In cases like that, a husband and wife will be able to stay together if they can ignore the temptations of affairs and focus on other things in life (e.g. being a close and loving family, spending a lot of time working on lifelong projects, etc).
It also helps if they are able to be friends with other married couples who don’t believe in divorce. When that happens, the happily married couples will usually help keep them on track, especially when they go through rough patches.
Yet, if an unhappily married woman finds herself working with other women who’ve gone through divorce and are now happier as a result, or works with men who constantly try to seduce her into having an affair, she might eventually get fed up of being unhappily married and either ask for a separation, have an affair behind her husband’s back or even ask to be able to sleep with other men.
So, when a guy says to me, “My wife wants to sleep with another man” and asks how he can stop it from happening, it’s not always a clear-cut answer because sometimes it is the woman’s fault (e.g. when she is an untrustworthy woman, no longer believes in marriage or never believed in it and just put up with it for a while, etc).
However, when it is the man’s fault, there is a clear-cut solution and that is to make his wife feel a renewed sense of respect and attraction for him again.
In other words, he needs to get the spark back and get his wife to respect him again as her husband for life.
As you will discover from the video above, the amount of attraction your wife feels for you is mostly within your control.
For example: If a husband has stopped flirting with his wife and tends to make her feel like more of a friend that his woman, then she’s not going to be feeling very turned on and excited to be in love with him.
Whereas, if a husband is able to make his wife feel feminine and girly in response to his masculinity, she will more naturally feel respectful of him, attracted to him and more excited to be in love with him as his woman.
When a Wife Tries to Fix the Marriage in Weird Ways
People don’t always do things correctly, especially when it comes to relationships.
For example: When a wife is unhappy with her marriage, she might concoct elaborate schemes or come up with strange ideas to hopefully fix the complex problems between herself and her husband, or to make herself feel happier in life.
Wanting to sleep with another man is her weird way of hopefully shocking her husband into realizing she’s desperately unhappy in the marriage.
She might even believe that it will be good for the marriage or their sex life, because she doesn’t know what else to do.
Her husband doesn’t know how to get her to respect him enough to not want to sleep with another man and he also doesn’t really know how to make her feel enough attraction and love for him to be satisfied with their marriage.
So, he will often feel like he has to go along with it to keep her happy.
Yet, that will be a huge mistake in most cases because her wanting to have sex with another man is not “just sex.”
It’s more than that, even if she doesn’t openly admit it.
In most cases, a wife wanting to have sex with another man is because she is trying to fill the gaps in her relationship with her husband by sleep with another man.

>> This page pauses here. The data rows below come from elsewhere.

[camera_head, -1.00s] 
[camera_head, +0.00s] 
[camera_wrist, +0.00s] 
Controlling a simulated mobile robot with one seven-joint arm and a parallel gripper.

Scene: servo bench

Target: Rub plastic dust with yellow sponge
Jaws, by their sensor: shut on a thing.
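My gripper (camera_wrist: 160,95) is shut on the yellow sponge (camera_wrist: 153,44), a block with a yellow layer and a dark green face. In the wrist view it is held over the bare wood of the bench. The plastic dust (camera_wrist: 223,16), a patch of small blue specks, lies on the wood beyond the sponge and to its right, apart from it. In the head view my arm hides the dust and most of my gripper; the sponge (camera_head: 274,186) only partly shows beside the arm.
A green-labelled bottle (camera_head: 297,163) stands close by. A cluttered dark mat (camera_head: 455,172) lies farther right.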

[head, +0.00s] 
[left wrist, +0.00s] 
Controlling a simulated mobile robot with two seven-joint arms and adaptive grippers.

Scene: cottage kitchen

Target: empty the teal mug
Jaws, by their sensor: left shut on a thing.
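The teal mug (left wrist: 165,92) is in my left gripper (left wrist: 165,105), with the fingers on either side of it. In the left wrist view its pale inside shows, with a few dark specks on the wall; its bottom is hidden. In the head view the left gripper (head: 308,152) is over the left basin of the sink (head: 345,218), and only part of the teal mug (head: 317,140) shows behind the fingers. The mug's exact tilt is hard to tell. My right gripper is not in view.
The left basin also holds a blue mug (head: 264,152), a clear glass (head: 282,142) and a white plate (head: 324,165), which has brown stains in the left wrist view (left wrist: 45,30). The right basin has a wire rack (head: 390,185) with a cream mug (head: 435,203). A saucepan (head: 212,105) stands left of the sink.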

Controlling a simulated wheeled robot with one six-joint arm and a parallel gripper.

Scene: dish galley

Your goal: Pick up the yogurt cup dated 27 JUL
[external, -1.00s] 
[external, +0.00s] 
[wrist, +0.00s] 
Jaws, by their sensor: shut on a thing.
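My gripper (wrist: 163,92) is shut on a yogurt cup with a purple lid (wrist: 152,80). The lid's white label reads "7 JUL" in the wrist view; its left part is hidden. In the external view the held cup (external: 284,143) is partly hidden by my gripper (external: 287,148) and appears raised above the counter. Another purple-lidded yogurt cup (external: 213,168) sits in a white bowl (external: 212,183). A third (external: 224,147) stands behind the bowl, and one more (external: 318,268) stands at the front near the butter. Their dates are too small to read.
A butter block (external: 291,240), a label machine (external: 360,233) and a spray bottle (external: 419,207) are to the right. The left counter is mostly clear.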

For example: Sometimes a husband may fall into the habit of spending most of his time working, or at work. In his mind he is doing this because he wants to be a better provider for his wife and his family.
Even though his intentions are good, his wife may have to endure long periods of time where she’s alone. If she has a full-time job herself, she still might have to do all the housework and wait around for her husband to be free to spend sometime with her.
She might have to regularly reheat dinners for him because he can’t guarantee when he’ll be home. Then, when he gets home, he might be too tired and worn out to pay her much attention or joke around with her and make her laugh, smile and feel good around him.
This can make some women feel taken for granted and like she’s not that important to him (even though, in his mind, he’s working so hard for her and the family).
Naturally, if then she meets another guy (e.g. at work) who is charming, attentive and pays her some compliments about her appearance, she might begin to see him as being a better relationship partner than her husband.
Even if the new guy has got many flaws that will turn her off over time (e.g. he is a bit insecure, is too much of a nice guy, etc), right now, she finds him attractive and wants to sleep with him because he’s making her feel the way she wants to feel when she’s with a man.
Letting Her Wear the Pants
Another common cause of a wife wanting to sleep with other men is when her husband has allowed her to “wear the pants” in the relationship.
Essentially, he just goes along with everything she wants, because he thinks that will make her happy and because he doesn’t have to spend any time or energy trying to argue or compete with her.
Yet, here’s the thing…
No matter how independent, confident or successful a woman is, she will always still want to be with a man who is dominant enough in the relationship to make her feel like a feminine woman.
This doesn’t mean that she wants to be bullied or pushed around by him, or to not have her opinions taken into consideration, but she does want to be with a man who can take the lead and guide them both through life’s ups and downs.
She wants to feel that when she’s with her man, she can relax into being feminine and not have to worry about taking care of him emotionally (i.e. he is emotionally strong with or without her help or reassurance).
Essentially, the more a woman is put in the position of having to lead in the relationship or take care of her man emotionally because of his insecurities, the less feminine she feels and the less sexual attraction she feels for him as a result.
When the relationship dynamic is out of sync in a marriage (i.e. the man and woman become neutral around each other rather than being clearly opposite in their masculine and feminine energy), the all-important sexual spark also begins to die.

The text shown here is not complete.